Por tantos rostos essa mentira é espalhada, mas o motivo é óbvio: Que mais pode fazer um chefe meticuloso para controlar os seus funcionários além de fazê-los 'líderes' de sua pequena monarquia absolutista umbigocentrica? Não conheço nenhuma estratégia tão boa para comandar do que fazer com que os comandados sintam-se comandantes. Qualquer um que jogue uma faísca de luz sobre essa questão logo perceberá a dissonância entre a quantidade de escritores de Líder'adura e a quantidade de comandados que consomem esse tipo de leitura. Há duas opções possíveis para explicar essa dissonância- Ou esse manual de sucesso é ineficaz ou esse manual tem um objetivo negativo e não positivo.

A fundamentação teórica de todas essas histórias inspiradoras dar-se na exceção e não na regra. Até a mais pura das crianças perceberia que um raio que tenta ensinar um outro a cair em um mesmo lugar é um raio que lança mão de um tempo e uma energia gastos desnecessariamente. Como explicar para a moeda que ela deve cair de pé e não doar a cara nem apresentar a coroa? Os manuais de liderança estão escritos com o objetivo de serem uma cartilha de coordenação, letras que tomam um sentido sacro e servem para imolar sacrifícios para deuses internos e enriquecer os deuses externos.
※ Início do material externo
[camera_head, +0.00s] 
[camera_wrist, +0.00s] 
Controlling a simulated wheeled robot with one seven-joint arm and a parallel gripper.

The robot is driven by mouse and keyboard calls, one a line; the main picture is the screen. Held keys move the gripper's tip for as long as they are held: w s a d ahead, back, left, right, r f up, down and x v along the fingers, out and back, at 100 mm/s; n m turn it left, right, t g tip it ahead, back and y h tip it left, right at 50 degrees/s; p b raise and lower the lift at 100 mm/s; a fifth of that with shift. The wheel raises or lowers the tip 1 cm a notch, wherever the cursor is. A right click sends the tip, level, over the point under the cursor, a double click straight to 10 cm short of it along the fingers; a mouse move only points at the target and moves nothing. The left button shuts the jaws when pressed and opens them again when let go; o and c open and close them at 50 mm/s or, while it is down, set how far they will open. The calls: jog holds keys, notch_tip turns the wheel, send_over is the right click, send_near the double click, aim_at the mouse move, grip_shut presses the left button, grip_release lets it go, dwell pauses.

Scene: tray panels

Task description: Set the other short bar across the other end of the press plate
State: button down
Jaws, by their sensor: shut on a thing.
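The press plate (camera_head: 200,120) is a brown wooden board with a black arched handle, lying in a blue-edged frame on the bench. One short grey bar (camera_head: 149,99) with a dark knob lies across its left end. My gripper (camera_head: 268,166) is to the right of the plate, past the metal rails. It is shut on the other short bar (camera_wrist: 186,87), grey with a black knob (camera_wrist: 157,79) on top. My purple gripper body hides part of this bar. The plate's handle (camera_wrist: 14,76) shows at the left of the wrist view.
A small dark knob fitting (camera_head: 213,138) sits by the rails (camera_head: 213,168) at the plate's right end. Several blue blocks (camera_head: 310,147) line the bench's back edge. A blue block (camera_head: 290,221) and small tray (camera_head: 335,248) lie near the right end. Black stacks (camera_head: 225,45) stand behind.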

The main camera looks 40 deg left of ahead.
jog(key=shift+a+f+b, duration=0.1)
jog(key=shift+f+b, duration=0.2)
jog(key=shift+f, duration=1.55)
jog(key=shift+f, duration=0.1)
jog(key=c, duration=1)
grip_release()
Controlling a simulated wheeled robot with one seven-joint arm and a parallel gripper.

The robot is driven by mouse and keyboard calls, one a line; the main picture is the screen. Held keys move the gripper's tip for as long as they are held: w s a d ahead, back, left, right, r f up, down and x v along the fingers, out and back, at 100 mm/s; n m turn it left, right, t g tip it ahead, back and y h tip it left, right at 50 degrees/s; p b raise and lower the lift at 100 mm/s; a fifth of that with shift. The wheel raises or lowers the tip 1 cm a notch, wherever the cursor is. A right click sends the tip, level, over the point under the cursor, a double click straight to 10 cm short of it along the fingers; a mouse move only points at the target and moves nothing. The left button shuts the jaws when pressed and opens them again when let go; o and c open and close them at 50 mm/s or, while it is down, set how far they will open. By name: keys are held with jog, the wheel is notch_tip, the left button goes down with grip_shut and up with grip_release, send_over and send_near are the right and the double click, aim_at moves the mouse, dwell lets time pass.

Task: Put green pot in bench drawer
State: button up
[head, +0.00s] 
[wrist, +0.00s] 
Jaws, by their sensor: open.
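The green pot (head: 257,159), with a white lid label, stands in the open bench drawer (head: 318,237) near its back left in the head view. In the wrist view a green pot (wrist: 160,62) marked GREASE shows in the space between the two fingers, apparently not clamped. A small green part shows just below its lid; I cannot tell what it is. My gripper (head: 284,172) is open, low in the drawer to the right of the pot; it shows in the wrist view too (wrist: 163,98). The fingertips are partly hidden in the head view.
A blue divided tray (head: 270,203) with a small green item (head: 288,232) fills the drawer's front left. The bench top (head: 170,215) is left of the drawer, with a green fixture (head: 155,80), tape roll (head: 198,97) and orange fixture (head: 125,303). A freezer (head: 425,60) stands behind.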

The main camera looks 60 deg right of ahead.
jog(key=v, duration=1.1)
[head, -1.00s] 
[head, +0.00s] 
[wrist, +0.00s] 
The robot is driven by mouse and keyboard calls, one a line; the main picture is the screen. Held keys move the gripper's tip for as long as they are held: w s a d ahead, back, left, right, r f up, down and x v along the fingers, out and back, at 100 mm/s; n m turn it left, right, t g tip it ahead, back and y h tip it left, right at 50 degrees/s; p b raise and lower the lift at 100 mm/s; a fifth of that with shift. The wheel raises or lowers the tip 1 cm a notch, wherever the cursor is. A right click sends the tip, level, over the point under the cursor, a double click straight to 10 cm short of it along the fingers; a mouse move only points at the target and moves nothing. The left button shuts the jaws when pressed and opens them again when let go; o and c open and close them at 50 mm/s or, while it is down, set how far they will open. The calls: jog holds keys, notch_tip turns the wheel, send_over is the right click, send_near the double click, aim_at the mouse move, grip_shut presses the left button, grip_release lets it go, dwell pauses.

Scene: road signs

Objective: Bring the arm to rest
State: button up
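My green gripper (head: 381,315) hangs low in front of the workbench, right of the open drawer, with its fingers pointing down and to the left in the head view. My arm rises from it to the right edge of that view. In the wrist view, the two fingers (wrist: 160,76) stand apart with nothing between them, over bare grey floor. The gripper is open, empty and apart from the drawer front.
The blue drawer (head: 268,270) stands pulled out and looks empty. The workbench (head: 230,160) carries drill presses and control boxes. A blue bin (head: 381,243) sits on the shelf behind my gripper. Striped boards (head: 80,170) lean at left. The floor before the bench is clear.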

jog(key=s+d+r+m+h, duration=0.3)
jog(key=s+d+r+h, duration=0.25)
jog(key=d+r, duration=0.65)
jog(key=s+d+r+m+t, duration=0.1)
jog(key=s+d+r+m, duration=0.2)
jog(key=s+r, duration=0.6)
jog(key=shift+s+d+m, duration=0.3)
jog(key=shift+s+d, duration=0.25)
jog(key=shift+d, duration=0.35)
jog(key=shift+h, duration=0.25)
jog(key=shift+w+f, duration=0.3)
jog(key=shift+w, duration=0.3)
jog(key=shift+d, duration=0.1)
Faça um Gnu crer ser um leão e terás um alimento sempre à disposição; faça de mil Gnus mil leões e terás alimento a qualquer hora, lugar ou momento; faça de todos os seus comandados líderes imaginários que sonham com uma história de sucesso e sempre terás ombros para escalar enquanto estiveres esculpindo teu sucesso.

O manual de liderança que atinge recordes de vendas, suscita o desejo de comando. O homem, como exposto acima, sofre com a necessidade de comandar, sofre com a necessidade de estar com as mãos nas rédeas. No entanto, aqueles que servem indiscutivelmente aos manuais de liderança realmente alcançam as rédeas, mall sabem eles que tornaram-se marionetas que reproduzem o nefasto repertório coach do momento. Um homem que é sua própria empresa, falido tem como única culpa a si mesmo, tendo sucesso, só atribui gratidão às próprias botas. Essa simples subtração entre os exemplares de manuais de liderança e os exemplos reais de líderes, bastará para mostrar a proporção de Gnus para cada Leão na savana.

O primeiro a contestar o que até aqui foi exposto argumenta que é por falta de prática que essa dissonância se dá, dado que tudo o que é exposto em tal literatura liberal e progressista, é de bom proveito para todos os homens. A resposta é clara quanto a essa objeção, é simples exaltar em uma sociedade ansiosa e doente de valores qualquer valor de cunho coercitivo. Se o motivo da falta de sucesso de transferir as lições de liderança do papel para a prática é a vontade do sujeito, contra argumento dizendo que é de exata vontade do sujeito que escreveu, que se adquira o segundo volume de sua obra. Impor regras para o sucesso e a liderança de homens é a loucura que orquestra a lógica dessa apoética literatura.

A atmosfera criada ao redor do sujeito que desfruta do manual de liderança, como de fácil observação, tende a ser mais densa conforme o grau de ingenuidade do mesmo. É de simples bonança desprender palavras de consolo para quaisquer ouvidos que sofrem. Ao pequeno, que está cansado de ser humilhado, esses senhores da literatura de sucesso fornecem o prato cheio para a construção de uma nova realidade. O ABC para aquele que, de forma subliminar, deseja transformar-se em opressor é redigido em grandes palácios, apesar de seu conteúdo revolucionário capitalista, é redigido pelos de grande lapela. Questiono se esses senhores da literatura do sucesso realmente querem outros homens sentado à mesa com eles? Homens com o mesmo espírito de liderança e de poder; homens com o mesmo quinhão; homens com o mesmo ímpeto frente a frente. Essa escola de liderança nada mais é, ao meu ver, que uma escola de comandados. Histórias inspiradoras que não querem respirar o mesmo ar do passado, talhados no orgulho, são poucos os que realmente conhecem e querem mudar a realidade de suas origens.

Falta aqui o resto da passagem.